▶ [Exercise aim] Each line containing the word "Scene" must be collected.

▶ [Source records]
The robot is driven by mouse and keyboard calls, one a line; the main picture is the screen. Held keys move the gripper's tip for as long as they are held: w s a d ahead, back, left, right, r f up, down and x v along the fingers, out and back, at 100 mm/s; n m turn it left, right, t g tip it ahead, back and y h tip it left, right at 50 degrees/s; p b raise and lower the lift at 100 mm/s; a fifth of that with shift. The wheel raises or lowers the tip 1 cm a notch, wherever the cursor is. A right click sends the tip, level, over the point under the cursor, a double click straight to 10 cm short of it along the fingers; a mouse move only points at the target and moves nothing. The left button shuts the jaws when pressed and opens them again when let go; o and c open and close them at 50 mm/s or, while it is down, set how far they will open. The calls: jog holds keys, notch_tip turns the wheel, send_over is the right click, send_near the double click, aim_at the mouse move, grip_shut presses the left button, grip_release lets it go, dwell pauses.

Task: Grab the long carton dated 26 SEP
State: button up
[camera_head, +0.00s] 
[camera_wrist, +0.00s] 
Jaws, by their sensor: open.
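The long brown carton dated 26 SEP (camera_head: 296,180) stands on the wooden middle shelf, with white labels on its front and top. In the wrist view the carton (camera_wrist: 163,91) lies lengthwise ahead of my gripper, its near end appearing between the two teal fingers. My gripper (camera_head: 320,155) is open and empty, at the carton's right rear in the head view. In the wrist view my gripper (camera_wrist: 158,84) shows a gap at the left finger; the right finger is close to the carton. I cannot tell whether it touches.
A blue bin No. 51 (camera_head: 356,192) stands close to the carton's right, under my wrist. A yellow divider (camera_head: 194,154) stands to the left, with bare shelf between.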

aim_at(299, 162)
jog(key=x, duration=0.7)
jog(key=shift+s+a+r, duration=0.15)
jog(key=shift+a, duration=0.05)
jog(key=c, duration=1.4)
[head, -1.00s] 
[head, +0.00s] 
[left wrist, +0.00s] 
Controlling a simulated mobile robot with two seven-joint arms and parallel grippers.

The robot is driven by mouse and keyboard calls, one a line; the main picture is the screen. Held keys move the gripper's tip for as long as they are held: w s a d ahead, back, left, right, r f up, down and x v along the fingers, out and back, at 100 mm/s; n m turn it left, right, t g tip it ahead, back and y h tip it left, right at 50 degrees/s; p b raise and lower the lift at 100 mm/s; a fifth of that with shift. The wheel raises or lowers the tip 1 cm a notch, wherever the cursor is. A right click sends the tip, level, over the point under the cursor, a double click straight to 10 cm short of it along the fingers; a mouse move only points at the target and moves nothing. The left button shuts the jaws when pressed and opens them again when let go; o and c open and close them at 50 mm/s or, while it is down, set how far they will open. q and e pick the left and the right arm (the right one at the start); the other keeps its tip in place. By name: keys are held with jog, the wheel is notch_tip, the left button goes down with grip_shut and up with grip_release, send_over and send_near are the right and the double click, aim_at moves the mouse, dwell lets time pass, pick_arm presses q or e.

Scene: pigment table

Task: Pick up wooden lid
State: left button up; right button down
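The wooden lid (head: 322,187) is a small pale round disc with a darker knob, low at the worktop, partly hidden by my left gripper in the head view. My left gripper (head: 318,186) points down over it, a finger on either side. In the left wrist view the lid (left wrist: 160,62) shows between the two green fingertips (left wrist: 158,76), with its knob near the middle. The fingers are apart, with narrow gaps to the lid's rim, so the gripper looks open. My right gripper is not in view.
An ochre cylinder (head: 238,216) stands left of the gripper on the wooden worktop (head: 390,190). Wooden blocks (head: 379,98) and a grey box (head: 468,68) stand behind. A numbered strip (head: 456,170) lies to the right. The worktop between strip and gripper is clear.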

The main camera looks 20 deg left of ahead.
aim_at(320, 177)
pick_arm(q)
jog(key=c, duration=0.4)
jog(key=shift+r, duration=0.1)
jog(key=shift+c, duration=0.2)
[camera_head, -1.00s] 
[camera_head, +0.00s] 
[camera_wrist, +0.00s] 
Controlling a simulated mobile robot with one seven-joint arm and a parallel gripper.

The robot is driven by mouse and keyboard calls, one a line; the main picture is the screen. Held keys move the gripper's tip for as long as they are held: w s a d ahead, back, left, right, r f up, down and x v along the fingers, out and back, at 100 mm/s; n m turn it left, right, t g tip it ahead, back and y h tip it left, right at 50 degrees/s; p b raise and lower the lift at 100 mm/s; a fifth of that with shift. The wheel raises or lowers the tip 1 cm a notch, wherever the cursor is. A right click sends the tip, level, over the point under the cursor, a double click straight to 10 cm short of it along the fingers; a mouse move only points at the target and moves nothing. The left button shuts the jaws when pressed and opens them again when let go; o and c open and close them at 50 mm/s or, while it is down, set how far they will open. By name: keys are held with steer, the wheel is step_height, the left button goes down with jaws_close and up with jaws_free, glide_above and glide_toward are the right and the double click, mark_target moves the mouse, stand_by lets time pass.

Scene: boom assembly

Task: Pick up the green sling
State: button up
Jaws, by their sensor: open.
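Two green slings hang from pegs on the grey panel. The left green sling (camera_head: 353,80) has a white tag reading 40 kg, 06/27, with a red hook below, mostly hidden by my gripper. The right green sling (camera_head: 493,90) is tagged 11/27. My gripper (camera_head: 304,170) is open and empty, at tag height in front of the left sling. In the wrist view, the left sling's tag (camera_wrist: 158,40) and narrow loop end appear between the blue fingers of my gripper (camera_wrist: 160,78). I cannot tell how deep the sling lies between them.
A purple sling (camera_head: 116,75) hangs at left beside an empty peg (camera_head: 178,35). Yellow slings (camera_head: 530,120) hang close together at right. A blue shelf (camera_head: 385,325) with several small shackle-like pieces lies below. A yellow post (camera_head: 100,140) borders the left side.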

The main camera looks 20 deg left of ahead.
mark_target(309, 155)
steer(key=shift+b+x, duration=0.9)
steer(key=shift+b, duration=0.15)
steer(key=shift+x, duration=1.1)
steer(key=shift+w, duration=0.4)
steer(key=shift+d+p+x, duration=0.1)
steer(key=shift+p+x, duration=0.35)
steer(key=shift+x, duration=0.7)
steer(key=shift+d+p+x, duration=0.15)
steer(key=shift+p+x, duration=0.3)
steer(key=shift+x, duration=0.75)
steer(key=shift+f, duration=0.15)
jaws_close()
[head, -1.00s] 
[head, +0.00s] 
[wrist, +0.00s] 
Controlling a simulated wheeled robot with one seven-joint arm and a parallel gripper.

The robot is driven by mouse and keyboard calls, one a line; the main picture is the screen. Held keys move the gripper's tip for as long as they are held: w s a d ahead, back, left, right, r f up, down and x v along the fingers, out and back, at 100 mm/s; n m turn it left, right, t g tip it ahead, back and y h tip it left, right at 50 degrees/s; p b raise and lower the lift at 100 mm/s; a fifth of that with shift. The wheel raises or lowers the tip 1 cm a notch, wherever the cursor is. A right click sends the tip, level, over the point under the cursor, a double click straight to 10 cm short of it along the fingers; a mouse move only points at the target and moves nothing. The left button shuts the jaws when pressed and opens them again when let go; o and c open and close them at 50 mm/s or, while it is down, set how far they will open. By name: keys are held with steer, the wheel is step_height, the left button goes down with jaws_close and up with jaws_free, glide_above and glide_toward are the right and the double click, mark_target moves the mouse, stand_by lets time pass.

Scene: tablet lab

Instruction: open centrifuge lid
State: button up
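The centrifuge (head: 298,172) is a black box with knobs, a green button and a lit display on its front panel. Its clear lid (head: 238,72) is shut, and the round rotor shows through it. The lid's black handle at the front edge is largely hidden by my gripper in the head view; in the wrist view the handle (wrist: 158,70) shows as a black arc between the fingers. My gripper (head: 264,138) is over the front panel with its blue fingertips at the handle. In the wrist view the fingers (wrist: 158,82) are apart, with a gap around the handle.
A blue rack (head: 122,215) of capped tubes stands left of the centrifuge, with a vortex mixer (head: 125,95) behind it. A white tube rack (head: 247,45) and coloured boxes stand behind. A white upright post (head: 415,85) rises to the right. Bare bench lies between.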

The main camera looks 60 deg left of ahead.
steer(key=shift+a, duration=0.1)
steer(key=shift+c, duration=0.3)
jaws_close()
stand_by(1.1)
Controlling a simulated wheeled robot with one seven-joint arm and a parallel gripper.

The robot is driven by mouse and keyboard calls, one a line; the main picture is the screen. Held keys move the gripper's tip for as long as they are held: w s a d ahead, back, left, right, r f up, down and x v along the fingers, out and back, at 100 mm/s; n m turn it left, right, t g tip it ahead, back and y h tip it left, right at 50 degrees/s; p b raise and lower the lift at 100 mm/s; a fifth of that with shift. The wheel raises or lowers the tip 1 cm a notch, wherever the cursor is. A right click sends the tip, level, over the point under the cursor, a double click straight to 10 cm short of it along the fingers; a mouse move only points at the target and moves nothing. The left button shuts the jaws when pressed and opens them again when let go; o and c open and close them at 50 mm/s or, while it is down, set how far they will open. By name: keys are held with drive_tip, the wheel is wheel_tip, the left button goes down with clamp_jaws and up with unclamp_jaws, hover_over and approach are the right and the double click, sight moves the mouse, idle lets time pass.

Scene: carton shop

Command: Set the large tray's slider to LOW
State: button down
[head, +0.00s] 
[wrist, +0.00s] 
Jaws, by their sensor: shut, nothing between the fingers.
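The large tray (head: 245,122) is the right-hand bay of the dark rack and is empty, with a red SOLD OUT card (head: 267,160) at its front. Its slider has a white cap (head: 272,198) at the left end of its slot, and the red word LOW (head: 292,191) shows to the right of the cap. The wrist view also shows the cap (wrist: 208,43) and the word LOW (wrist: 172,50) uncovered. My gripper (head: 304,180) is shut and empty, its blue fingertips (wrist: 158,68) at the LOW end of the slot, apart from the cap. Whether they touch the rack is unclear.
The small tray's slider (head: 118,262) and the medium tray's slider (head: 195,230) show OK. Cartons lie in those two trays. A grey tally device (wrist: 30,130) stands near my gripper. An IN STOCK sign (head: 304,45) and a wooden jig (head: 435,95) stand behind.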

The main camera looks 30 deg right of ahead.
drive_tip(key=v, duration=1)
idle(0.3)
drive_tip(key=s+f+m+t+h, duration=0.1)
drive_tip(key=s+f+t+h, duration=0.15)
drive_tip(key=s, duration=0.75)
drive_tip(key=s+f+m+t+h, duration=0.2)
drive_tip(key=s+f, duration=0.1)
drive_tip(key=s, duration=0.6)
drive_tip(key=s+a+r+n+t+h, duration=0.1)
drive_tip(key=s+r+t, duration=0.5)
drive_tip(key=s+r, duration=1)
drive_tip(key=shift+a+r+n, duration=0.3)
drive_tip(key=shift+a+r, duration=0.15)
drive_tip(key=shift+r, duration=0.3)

▶ [Exercise answer]
Scene: pigment table
Scene: boom assembly
Scene: tablet lab
Scene: carton shop

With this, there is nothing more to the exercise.